Four Practical Steps Worth Taking Now
Inventory every device connected to your network. Not just computers — everything. Most managed routers and network switches can display all devices currently connected. If you’ve never done this, the list will surprise you. You cannot manage what you haven’t mapped.
Change default credentials on every IoT device immediately. This takes 20 minutes and closes one of the most commonly exploited vulnerabilities in small-business networks. Default usernames and passwords for popular devices are freely searchable online. If your IP cameras or smart TV still use factory credentials, they are effectively unlocked.
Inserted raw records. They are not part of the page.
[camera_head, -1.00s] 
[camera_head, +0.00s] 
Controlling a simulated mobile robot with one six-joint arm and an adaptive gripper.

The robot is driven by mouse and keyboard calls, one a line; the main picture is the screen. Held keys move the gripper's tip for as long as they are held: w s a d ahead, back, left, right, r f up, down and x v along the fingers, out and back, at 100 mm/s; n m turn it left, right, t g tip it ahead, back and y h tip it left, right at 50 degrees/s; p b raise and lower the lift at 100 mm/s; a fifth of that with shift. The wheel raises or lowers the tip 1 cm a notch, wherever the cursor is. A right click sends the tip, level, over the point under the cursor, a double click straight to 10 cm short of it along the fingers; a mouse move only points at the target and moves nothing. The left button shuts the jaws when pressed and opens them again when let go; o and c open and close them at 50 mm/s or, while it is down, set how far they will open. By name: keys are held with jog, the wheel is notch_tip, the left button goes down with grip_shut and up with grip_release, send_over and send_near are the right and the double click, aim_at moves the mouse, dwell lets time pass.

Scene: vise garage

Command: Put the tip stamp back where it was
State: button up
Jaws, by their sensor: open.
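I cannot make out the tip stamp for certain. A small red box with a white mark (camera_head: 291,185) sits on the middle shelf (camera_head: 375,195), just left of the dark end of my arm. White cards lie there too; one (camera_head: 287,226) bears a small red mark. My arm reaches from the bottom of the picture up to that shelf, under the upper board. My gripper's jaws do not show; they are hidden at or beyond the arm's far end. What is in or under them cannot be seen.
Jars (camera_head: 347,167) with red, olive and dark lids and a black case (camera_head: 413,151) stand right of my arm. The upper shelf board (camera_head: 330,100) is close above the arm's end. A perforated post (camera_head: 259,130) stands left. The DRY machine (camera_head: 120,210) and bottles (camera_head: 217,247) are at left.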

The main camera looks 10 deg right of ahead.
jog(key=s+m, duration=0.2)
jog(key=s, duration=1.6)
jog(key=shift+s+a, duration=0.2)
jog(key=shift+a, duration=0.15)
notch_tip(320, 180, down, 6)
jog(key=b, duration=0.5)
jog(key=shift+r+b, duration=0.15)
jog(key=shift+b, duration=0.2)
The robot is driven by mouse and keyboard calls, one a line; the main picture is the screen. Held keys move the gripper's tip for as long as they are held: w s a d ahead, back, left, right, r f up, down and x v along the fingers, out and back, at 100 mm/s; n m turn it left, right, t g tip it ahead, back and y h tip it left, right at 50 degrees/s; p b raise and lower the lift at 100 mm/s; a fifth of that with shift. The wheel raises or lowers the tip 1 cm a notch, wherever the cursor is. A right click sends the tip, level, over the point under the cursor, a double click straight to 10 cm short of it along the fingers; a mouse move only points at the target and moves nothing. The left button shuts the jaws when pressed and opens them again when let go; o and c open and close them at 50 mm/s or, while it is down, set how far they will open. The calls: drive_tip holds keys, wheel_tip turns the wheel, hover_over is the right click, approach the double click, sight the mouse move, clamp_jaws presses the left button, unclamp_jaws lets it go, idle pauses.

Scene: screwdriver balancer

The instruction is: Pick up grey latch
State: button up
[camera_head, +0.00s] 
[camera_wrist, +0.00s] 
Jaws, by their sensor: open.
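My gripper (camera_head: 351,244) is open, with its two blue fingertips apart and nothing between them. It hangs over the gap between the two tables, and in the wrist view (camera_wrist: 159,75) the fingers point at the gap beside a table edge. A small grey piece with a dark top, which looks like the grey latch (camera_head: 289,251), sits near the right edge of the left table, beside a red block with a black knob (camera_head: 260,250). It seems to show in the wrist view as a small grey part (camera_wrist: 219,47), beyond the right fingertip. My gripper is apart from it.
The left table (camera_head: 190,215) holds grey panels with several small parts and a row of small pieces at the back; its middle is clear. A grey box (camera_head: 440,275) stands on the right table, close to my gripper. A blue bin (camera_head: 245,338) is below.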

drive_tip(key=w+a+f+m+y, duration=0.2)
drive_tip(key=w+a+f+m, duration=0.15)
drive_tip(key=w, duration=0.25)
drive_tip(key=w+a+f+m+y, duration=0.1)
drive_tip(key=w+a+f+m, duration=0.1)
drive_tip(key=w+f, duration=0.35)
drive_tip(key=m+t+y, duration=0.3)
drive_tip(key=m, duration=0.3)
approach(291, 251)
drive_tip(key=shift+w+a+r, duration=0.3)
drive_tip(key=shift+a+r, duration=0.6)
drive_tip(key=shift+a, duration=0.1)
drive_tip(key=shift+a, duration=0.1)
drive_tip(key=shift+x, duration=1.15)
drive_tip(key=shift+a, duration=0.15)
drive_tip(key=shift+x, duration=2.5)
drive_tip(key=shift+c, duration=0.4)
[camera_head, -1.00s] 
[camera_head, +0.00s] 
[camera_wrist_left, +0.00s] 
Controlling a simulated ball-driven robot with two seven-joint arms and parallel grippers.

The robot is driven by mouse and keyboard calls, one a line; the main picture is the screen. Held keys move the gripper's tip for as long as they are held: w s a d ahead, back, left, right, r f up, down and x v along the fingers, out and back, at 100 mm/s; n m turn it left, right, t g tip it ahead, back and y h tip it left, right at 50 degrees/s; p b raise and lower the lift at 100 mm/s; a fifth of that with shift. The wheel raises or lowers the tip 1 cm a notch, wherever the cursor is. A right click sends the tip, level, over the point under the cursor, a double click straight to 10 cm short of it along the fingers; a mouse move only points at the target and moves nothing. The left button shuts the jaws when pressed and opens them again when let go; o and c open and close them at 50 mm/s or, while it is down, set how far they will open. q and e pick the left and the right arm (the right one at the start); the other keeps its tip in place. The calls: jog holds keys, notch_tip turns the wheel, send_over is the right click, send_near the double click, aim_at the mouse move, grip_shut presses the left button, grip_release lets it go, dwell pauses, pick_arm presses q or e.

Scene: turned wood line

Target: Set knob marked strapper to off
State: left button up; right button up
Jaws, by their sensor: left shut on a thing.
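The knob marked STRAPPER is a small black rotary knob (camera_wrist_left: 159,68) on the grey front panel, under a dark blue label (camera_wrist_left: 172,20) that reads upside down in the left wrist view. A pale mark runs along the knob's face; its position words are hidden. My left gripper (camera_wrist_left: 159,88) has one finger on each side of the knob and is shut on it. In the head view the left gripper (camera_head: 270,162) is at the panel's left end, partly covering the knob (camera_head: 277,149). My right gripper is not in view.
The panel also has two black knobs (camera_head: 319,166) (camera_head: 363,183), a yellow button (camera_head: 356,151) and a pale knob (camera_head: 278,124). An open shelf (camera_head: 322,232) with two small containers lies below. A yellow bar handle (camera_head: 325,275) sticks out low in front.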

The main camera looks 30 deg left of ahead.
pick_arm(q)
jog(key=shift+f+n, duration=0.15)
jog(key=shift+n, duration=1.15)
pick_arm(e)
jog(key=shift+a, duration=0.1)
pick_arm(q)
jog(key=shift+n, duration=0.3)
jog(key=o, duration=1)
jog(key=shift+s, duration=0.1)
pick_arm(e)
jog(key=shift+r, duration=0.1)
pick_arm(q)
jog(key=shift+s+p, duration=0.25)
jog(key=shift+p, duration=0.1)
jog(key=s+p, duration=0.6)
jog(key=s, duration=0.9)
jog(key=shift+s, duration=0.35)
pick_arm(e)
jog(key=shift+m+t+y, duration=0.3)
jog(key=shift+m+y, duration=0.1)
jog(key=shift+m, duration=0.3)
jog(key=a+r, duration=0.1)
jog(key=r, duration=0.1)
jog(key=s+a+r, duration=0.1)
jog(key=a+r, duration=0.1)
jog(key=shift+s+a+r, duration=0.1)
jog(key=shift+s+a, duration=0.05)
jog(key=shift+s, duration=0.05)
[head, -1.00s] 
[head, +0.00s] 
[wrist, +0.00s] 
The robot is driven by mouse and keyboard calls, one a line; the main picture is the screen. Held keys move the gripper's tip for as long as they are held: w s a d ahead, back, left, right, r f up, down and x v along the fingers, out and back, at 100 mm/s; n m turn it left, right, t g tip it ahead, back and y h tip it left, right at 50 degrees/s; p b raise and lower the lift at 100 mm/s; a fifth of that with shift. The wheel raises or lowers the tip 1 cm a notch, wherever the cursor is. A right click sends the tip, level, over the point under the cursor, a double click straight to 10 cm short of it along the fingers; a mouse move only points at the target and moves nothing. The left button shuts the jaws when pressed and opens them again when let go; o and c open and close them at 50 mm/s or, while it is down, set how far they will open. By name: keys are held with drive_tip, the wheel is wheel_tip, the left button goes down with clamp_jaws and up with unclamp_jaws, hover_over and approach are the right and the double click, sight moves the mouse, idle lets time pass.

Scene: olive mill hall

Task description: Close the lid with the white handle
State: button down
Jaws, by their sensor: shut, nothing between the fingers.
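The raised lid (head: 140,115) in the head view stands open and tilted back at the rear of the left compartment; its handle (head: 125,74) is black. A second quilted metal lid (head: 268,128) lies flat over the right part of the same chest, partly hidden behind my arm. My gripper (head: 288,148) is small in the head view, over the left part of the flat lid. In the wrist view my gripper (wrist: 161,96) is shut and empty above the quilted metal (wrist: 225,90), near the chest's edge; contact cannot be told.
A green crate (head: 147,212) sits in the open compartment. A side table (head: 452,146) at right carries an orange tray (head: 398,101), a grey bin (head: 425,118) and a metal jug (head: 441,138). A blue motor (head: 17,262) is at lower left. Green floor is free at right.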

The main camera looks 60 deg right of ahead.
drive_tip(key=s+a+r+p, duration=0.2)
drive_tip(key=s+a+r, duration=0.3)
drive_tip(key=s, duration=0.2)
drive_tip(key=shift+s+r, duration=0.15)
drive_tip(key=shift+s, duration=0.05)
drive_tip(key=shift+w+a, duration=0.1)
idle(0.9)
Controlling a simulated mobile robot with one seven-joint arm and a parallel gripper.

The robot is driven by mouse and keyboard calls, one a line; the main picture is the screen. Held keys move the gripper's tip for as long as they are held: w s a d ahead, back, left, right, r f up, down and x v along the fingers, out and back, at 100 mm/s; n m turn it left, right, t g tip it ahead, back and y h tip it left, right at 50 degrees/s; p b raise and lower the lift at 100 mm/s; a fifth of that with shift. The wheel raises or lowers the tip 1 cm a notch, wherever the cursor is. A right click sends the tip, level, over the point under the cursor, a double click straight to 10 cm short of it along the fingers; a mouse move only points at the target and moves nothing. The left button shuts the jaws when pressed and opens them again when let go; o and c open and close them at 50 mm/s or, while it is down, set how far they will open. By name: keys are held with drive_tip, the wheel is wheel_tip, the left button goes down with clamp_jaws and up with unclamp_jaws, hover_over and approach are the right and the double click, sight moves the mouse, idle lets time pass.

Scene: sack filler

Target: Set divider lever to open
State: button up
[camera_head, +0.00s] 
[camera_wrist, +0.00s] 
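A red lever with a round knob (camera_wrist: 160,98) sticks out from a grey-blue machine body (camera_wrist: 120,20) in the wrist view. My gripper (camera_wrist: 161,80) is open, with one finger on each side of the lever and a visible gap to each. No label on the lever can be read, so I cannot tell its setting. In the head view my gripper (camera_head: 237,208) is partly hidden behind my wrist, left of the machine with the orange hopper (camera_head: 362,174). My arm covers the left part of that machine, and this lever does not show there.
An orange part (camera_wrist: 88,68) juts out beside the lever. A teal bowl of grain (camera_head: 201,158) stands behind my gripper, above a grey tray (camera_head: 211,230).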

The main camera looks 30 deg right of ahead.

Ask your IT provider about network segmentation. If the answer is “that’s too complex for a business your size” — that’s the wrong answer. Segmentation is a fundamental security control, not an enterprise luxury. It should be part of any serious conversation about managed IT.
Check whether your IoT devices have available firmware updates. Log in to the admin panel of your smart TV, cameras, and printer. Check the firmware version. Check whether a newer version exists. Apply it. Then set a calendar reminder to do this again in six months — because unlike computers, these devices rarely update themselves automatically.
The Bigger Picture
The reason IoT security matters specifically for MSP clients is that it represents the kind of invisible, persistent risk that internal staff don’t have the time or training to manage — but a managed IT provider should actively monitor.
A properly managed network doesn’t just cover your computers. It covers your entire connected environment — what’s on it, what version it’s running, what it’s communicating with, and whether anything unusual is happening. That’s the difference between IT support and IT management.
One is reactive. The other is what actually keeps your business protected.